== SOURCE MATERIAL ==

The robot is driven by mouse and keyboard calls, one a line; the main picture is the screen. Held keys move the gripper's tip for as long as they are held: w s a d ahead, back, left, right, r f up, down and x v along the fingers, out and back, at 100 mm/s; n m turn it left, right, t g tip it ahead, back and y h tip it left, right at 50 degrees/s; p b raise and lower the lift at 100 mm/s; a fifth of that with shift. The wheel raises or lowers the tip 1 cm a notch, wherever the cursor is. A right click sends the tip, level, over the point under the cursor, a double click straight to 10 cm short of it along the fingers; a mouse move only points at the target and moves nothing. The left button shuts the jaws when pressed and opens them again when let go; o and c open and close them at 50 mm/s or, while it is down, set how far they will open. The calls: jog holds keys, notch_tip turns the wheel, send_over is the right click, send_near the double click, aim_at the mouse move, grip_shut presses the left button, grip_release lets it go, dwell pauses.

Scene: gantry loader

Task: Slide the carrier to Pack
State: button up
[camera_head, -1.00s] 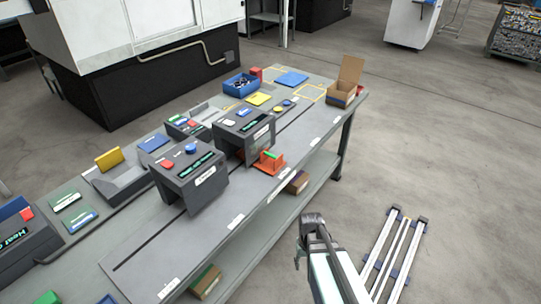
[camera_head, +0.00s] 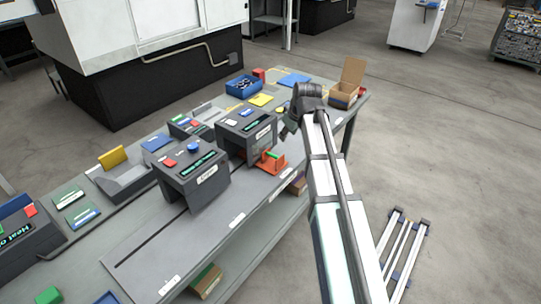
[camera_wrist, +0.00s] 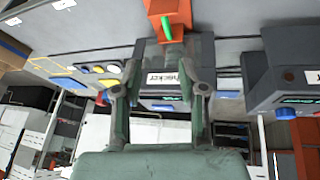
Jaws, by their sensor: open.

===

Copy the material shown above in full and exactly. Skip the pictures.

The robot is driven by mouse and keyboard calls, one a line; the main picture is the screen. Held keys move the gripper's tip for as long as they are held: w s a d ahead, back, left, right, r f up, down and x v along the fingers, out and back, at 100 mm/s; n m turn it left, right, t g tip it ahead, back and y h tip it left, right at 50 degrees/s; p b raise and lower the lift at 100 mm/s; a fifth of that with shift. The wheel raises or lowers the tip 1 cm a notch, wherever the cursor is. A right click sends the tip, level, over the point under the cursor, a double click straight to 10 cm short of it along the fingers; a mouse move only points at the target and moves nothing. The left button shuts the jaws when pressed and opens them again when let go; o and c open and close them at 50 mm/s or, while it is down, set how far they will open. The calls: jog holds keys, notch_tip turns the wheel, send_over is the right click, send_near the double click, aim_at the mouse move, grip_shut presses the left button, grip_release lets it go, dwell pauses.

Scene: gantry loader

Task: Slide the carrier to Pack
State: button up
[camera_head, -1.00s] 
[camera_head, +0.00s] 
[camera_wrist, +0.00s] 
Jaws, by their sensor: open.

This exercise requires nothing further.